サーバー型を使用するメリットは、検索インデックスを複数のクライアントから共有できることである。デメリットはサーバー構築という手間がかかること、検索結果の表示はブラウザベースのためPDFその他のリッチな文書ファイルの閲覧性が必ずもよくないことである。
一方、デスクトップ検索ソフトには、Copernic Destop Search、Lookeen、DocFetcherなどがある。日本製では探三郎が窓の杜に登録されている。これらについては以下にまとめた。

デスクトップ検索ソフトのデメリットは、検索対象のファイルと検索を実行するPCが少なくともLANでつながっている必要があること、検索インデックスを共有しにくいことなどである(基本的にはクライアントPCごとにインデックス作成が必要)。メリットは導入が手軽であること、検索結果および文書の表示が高速なことである。
これまでに述べたソフトからFESS、Copernic Destop Search、Lookeen、DocFetcherを試した結果、DocFetcherが現時点では最適解だろうという結論に達した。
FESSは検索そのものは非常に優れているが、PDFをブラウザ内で表示できず、基本的にPDFをダウンロードして閲覧する事になる点が使いにくい。
Copernic Destop Search、LookeenはDocFetcherに比べそもそも有料というビハインドがあるが、それをおいても検索結果の信頼性においてDocFetcherの方が優れていた(少なくとも私の日本語PDF環境では)。Copernic Destop Search、LookeenがDocFetcherより優れているのはPDFをアプリの中で美しくプレビューできる点である。DocFetcherはテキストしか表示できない。しかし実際には、ヒットした文書の中で検索キーワードが使われている箇所を順次検索しながら閲覧したいだろう。Copernic Destop SearchやLookeenは表示こそ美しいのだがこの文書内検索がアプリの中で完全に動作しないのである。DocFetcherはテキスト対象だけに完全にこれが動作する。実用性ではDocFetcherが上と考える。
もう一つDocFetcherが優れているのは検索対象を絞りこめることだ。
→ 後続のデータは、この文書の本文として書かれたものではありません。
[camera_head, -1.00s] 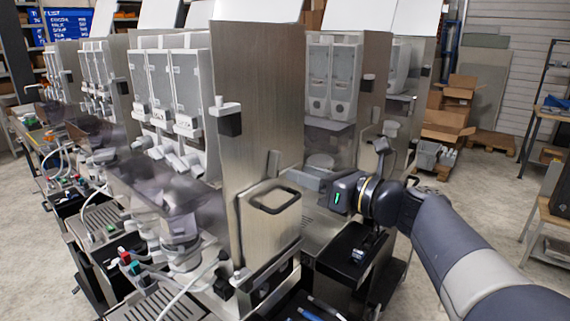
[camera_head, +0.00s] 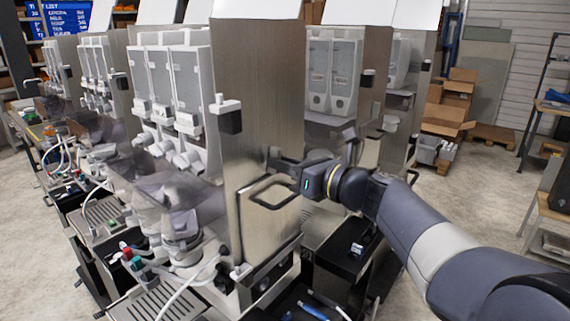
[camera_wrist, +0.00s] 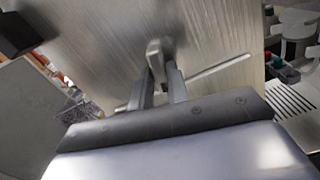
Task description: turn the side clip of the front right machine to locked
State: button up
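The front right machine (camera_head: 268,95) shows its brushed-metal side panel to me. Its side clip (camera_wrist: 154,52) is a small rounded grey lever standing out from the panel in the wrist view. In the head view the clip is mostly hidden by my gripper. My gripper (camera_head: 284,163) is at the panel, above the loop handle. In the wrist view its two fingers (camera_wrist: 160,79) reach to the clip, with a narrow gap between them. The clip's lower end lies at the fingertips. I cannot tell whether they press on it.
A black loop handle (camera_head: 272,194) is on the panel just below my gripper. A black block with a white top (camera_head: 228,117) sits on the panel's front edge. Another machine (camera_head: 334,75) stands behind. Open floor lies to the right.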

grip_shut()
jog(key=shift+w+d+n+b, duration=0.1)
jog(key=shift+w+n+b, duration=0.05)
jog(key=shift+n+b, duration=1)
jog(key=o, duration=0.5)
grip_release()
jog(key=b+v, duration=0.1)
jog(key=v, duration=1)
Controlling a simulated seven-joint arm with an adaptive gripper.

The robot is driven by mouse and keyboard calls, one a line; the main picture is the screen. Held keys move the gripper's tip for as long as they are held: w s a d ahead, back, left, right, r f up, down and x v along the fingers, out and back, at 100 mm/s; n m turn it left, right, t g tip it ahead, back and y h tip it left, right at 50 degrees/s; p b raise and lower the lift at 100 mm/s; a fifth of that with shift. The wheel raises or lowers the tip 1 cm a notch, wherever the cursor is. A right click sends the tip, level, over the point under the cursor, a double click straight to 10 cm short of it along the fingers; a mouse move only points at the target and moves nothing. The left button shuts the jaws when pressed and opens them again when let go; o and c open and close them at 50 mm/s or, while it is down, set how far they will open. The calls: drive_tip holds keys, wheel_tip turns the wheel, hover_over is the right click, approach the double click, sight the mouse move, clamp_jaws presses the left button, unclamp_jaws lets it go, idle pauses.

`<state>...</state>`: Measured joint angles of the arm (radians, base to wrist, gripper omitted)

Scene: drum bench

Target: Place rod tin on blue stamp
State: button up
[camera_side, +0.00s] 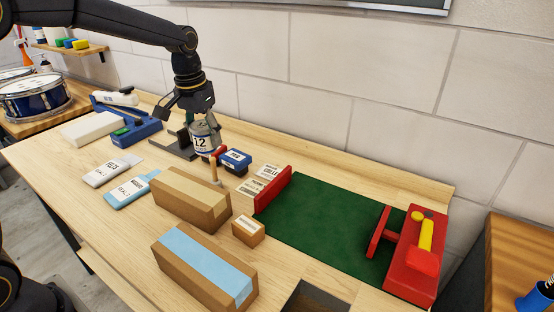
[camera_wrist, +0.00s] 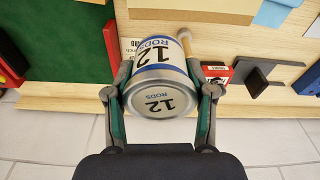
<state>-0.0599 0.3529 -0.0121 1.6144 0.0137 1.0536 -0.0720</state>
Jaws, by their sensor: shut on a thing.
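The rod tin, a silver can with a white and blue label reading 12, hangs in my gripper (camera_side: 200,121) above the bench. The tin (camera_side: 203,139) shows in the side view and fills the middle of the wrist view (camera_wrist: 158,75). In the wrist view my gripper's fingers (camera_wrist: 160,92) are shut on its two sides, and its lid faces the camera. The blue stamp, seemingly the small blue block with a white label (camera_side: 235,161), sits on the bench just right of and below the tin in the side view. In the wrist view I cannot see it; the tin likely hides it.
A red block (camera_wrist: 217,72) lies beside the tin, with a dark stand (camera_wrist: 258,78) beyond it. A wooden peg (camera_side: 213,169) rises near a cardboard box (camera_side: 190,198). Label cards (camera_side: 262,178) and a red barrier (camera_side: 273,191) border the green mat (camera_side: 325,218).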

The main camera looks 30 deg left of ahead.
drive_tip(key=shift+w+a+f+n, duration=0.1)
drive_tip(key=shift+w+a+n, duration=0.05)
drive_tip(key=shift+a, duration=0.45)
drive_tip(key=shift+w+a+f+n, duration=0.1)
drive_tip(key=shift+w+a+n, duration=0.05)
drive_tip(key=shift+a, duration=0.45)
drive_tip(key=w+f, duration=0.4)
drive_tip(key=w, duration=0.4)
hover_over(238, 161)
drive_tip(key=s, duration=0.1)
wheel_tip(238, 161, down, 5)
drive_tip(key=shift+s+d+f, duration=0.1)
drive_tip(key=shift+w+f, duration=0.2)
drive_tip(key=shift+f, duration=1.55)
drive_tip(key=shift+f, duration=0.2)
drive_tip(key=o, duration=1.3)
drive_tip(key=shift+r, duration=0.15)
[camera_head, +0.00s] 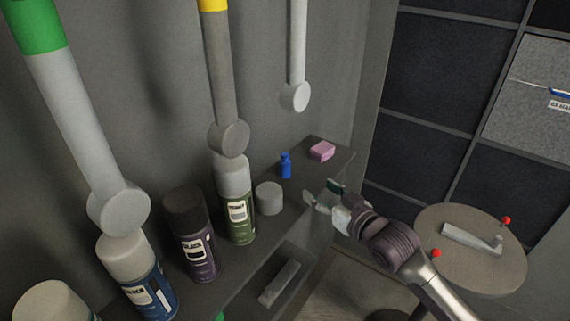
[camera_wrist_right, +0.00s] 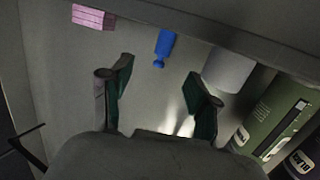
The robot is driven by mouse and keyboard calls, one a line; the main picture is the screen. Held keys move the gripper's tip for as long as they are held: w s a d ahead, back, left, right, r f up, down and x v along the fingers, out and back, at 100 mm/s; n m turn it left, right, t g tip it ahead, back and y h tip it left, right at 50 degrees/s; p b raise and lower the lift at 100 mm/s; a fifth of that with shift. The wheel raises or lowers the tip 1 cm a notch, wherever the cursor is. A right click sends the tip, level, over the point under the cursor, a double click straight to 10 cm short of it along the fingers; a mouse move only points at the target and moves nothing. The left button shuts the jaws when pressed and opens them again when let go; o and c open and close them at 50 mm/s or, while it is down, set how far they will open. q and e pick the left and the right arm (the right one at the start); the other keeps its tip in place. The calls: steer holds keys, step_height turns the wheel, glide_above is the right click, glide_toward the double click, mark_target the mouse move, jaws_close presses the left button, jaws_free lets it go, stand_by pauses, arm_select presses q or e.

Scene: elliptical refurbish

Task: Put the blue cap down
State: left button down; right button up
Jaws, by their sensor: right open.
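The small blue cap (camera_head: 285,165), shaped like a little bottle with a narrow top, stands upright on the dark shelf (camera_head: 334,154). It also shows in the right wrist view (camera_wrist_right: 164,46), beyond the space between my fingers. My right gripper (camera_head: 322,196) is at the shelf's front edge, to the right of the blue cap and nearer the camera. Its fingers are spread and empty in the wrist view (camera_wrist_right: 158,84), apart from the cap. My left gripper is not in view.
A pink block (camera_head: 322,151) lies right of the cap, and a grey cylinder (camera_head: 269,198) stands left of it. Several spray cans, including a green one (camera_head: 237,206), fill the shelf's left part. A round table (camera_head: 470,270) stands at the right.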

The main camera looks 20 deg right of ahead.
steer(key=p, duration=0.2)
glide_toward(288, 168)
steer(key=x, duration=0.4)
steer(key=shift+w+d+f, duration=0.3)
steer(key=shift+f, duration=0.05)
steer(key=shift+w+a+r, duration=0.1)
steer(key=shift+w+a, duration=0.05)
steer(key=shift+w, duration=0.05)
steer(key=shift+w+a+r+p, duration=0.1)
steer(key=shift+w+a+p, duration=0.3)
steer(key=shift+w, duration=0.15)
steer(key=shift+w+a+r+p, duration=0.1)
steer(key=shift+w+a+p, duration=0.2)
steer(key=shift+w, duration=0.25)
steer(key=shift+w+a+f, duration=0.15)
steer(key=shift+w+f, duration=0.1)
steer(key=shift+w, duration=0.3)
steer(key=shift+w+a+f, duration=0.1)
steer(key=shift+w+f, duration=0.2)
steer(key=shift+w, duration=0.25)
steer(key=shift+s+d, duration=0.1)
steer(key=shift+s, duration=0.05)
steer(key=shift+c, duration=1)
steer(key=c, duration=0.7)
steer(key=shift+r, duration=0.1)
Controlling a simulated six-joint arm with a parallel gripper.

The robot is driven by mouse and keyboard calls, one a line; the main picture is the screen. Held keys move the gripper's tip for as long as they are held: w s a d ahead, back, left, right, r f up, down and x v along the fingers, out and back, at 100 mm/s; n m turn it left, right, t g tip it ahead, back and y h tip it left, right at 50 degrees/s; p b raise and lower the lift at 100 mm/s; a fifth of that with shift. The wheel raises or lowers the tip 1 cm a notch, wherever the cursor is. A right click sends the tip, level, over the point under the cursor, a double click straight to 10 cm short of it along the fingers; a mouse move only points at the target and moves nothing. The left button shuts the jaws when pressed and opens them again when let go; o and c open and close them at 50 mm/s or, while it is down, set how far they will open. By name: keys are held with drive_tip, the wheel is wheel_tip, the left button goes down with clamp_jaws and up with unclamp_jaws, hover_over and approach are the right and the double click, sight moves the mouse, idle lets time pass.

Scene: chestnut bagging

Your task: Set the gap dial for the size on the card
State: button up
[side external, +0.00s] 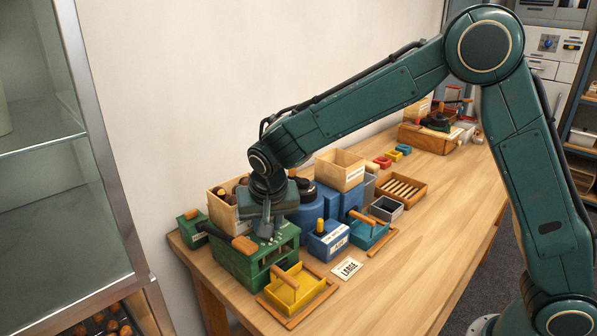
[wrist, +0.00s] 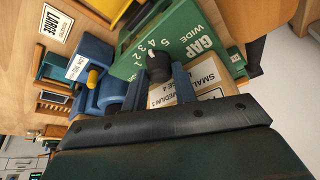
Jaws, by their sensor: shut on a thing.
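The green gap box (side external: 228,262) stands at the near end of the bench; its face (wrist: 190,35) reads "GAP" and "WIDE" in the wrist view, with a number scale up to 5. The black gap dial (wrist: 158,66) sits between my gripper's two fingers (wrist: 160,78), which are shut on it. Its white pointer mark faces the number side; the exact number is unclear. In the side view my gripper (side external: 266,229) is down at the box and hides the dial. The size card (side external: 347,269) reads "LARGE" and also shows in the wrist view (wrist: 55,24). A partly covered chart (wrist: 205,92) shows "SMALL", "MEDIUM 3" and a line ending in 4.
A yellow tray (side external: 312,298) sits in front of the green box. A blue labelled box (side external: 327,246) and a teal tray (side external: 371,240) stand to its right. A wooden bin (side external: 340,168) is behind. The bench's right front (side external: 420,262) is clear.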

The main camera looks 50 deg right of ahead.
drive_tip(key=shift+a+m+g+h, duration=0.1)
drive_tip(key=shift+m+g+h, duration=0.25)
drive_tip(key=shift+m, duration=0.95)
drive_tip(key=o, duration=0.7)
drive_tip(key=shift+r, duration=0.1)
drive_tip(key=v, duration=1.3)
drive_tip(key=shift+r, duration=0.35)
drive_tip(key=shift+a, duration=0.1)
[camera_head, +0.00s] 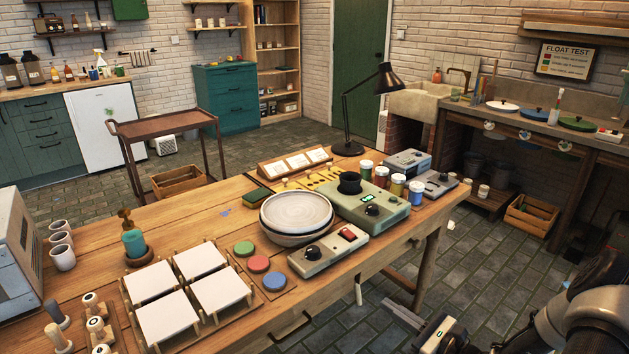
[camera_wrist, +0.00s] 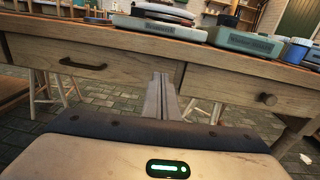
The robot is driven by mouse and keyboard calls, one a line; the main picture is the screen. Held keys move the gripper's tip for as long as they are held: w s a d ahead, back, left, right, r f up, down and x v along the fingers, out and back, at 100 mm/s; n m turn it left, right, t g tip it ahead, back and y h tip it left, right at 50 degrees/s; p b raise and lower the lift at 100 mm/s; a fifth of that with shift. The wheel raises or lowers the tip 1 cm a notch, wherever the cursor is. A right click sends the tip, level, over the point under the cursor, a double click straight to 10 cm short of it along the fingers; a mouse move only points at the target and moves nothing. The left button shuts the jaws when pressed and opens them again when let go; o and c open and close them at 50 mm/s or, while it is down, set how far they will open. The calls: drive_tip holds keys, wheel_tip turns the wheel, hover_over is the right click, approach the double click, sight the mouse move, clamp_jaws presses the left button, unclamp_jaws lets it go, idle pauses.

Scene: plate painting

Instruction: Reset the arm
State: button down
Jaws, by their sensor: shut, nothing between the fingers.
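My gripper (camera_head: 402,314) is at the lower right in the head view, beside the front of the wooden workbench (camera_head: 385,262) and apart from it. My dark arm comes in from the right edge. In the wrist view my gripper (camera_wrist: 162,98) has its two grey fingers together, with nothing between them. They point toward the bench front, below the top edge, near a drawer with a dark handle (camera_wrist: 83,64) and a drawer with a round knob (camera_wrist: 265,98).
The bench holds stacked plates (camera_head: 297,214), a green device (camera_head: 372,212), a switch box (camera_head: 328,250), paint jars (camera_head: 398,183), white tiles (camera_head: 168,318) and a lamp (camera_head: 388,78). A sink (camera_head: 418,104) stands behind. A wooden crate (camera_head: 532,216) sits on the floor at right. Open tiled floor lies between.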

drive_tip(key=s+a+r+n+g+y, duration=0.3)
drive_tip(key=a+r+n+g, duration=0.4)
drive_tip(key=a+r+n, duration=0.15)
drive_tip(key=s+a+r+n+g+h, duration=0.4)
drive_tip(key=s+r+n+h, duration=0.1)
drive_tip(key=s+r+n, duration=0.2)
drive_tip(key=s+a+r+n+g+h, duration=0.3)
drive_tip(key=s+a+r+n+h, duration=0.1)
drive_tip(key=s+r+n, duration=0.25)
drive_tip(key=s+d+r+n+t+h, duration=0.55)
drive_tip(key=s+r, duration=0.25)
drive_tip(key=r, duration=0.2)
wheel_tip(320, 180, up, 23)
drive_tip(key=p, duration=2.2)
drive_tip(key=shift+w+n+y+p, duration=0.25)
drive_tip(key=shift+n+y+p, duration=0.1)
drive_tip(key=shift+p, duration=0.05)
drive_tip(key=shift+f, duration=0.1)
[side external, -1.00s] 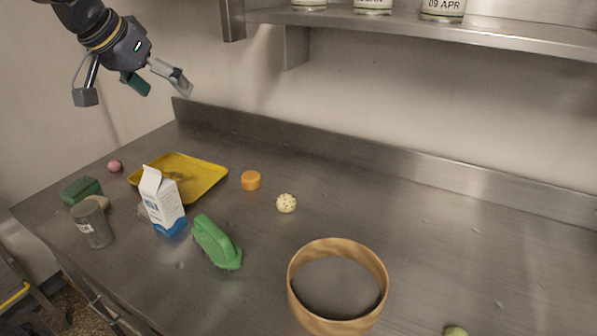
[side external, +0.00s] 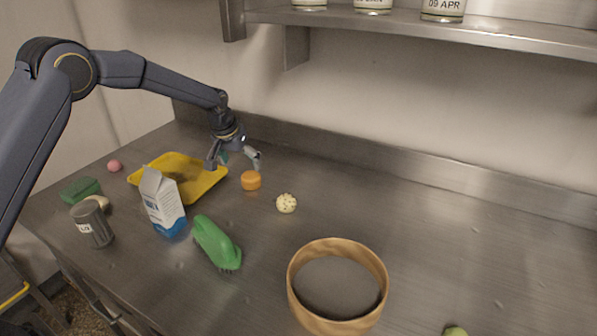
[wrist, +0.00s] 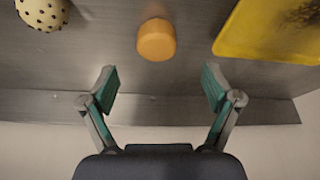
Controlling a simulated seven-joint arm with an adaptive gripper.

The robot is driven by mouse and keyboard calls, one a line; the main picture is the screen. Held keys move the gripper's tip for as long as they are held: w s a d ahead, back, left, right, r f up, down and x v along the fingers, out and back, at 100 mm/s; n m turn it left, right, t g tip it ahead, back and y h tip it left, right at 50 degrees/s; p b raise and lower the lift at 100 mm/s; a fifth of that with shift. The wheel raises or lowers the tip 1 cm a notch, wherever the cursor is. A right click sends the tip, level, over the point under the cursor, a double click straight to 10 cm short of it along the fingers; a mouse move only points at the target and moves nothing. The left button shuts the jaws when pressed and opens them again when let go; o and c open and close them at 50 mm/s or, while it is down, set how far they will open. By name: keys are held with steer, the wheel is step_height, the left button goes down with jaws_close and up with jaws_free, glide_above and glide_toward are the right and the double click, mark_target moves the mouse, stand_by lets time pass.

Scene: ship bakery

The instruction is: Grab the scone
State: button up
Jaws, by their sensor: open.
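The scone (side external: 287,203), a small round cream-coloured piece with dark specks, sits on the steel counter right of an orange cylinder (side external: 251,180). In the wrist view the scone (wrist: 43,12) is at the upper left, cut by the top edge. My gripper (side external: 235,165) is above the counter near the back, left of the scone and beside the orange cylinder. In the wrist view my gripper (wrist: 160,84) is open with nothing between its fingers. The orange cylinder (wrist: 156,40) lies beyond the fingertips there.
A yellow tray (side external: 211,181) is left of the gripper. A milk carton (side external: 161,199), green brush (side external: 214,241), grey can (side external: 92,224) and green sponge (side external: 80,190) stand left. The counter right of the scone is mostly clear.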

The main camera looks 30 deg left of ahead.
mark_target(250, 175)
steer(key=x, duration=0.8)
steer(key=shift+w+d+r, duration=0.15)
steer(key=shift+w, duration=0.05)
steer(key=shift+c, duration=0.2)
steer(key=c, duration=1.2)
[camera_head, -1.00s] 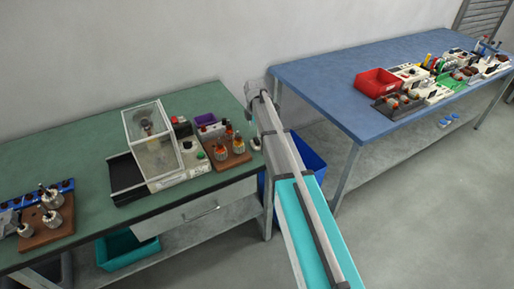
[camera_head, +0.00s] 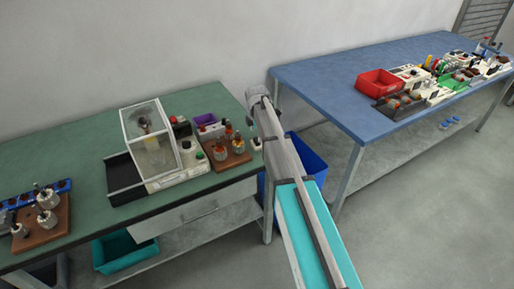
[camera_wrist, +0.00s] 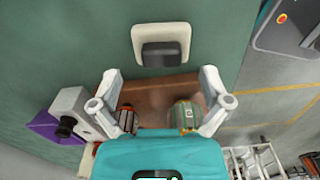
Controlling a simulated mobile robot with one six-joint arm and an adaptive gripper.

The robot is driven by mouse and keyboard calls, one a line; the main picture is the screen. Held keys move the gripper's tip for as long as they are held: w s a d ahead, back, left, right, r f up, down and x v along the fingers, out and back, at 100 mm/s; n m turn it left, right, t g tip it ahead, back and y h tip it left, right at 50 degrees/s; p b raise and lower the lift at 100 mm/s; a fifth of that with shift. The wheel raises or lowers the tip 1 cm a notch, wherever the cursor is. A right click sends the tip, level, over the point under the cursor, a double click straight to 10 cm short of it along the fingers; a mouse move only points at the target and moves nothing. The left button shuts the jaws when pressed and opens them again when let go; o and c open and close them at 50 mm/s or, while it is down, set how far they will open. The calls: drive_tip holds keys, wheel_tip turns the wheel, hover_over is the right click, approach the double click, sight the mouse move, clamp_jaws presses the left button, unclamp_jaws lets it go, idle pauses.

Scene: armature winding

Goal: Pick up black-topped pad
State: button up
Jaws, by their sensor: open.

Copernic Destop Search、Lookeenは検索インデックスを作成したら、常にインデックス全体に対して検索を行う。自炊本だけを検索したい、論文だけを検索したいということができないのである。DocFetcherのみがこれを簡単に実施できる。
以上より現時点では、私のように自炊本や論文をデータベース検索したいという用途には、DocFetcherが最適解ではないかと考えている。